** Begin Data shown **

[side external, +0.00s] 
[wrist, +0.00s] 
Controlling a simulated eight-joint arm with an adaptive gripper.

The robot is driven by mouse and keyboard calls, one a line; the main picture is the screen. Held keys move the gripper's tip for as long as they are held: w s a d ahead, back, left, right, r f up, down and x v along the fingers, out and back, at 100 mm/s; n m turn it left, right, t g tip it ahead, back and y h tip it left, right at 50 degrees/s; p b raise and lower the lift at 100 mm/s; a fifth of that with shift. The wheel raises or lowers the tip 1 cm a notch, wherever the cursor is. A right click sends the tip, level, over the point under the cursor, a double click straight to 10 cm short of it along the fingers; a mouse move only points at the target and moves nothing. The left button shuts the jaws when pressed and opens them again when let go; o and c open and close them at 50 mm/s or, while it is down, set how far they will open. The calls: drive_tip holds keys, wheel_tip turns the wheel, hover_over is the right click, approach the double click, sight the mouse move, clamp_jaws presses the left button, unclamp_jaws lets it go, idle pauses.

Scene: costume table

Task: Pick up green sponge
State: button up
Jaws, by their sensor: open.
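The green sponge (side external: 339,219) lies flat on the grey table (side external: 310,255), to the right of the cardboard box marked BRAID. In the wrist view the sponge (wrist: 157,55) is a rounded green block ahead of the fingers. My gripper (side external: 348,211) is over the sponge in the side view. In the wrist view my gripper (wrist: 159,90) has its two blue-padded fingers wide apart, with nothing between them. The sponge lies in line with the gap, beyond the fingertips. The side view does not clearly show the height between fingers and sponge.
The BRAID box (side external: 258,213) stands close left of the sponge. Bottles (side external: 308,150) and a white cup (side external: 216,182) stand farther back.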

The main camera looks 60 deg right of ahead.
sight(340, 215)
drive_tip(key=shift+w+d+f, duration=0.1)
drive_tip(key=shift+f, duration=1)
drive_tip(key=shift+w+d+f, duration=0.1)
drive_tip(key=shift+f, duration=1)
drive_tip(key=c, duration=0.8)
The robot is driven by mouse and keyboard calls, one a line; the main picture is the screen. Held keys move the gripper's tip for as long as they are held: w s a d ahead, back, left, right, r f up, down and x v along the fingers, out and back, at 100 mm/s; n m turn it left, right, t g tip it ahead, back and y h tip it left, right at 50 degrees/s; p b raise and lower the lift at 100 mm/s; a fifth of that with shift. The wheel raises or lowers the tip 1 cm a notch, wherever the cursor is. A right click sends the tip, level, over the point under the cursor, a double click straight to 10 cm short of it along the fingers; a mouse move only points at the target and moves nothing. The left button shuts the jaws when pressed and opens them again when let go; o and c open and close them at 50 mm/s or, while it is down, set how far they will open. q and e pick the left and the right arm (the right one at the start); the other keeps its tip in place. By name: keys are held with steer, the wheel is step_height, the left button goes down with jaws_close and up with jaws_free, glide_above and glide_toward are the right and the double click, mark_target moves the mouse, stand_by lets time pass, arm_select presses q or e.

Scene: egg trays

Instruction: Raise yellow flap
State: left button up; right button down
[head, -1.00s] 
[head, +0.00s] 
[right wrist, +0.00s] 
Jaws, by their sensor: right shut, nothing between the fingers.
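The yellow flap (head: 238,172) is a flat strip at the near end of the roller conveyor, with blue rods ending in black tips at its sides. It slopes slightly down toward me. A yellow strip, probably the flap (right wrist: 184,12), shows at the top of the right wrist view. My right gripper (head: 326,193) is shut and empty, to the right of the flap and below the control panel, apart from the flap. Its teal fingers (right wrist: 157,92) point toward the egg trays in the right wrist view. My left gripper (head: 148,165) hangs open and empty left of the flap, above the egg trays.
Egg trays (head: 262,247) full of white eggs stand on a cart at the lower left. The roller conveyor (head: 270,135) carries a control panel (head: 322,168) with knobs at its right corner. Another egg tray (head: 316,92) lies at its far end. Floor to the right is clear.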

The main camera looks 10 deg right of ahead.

** End Data shown **

» **Problem to work on**
Gather every line from the listing above in which "Scene" appears, and copy those lines.

» **Solution below**
Scene: costume table
Scene: egg trays

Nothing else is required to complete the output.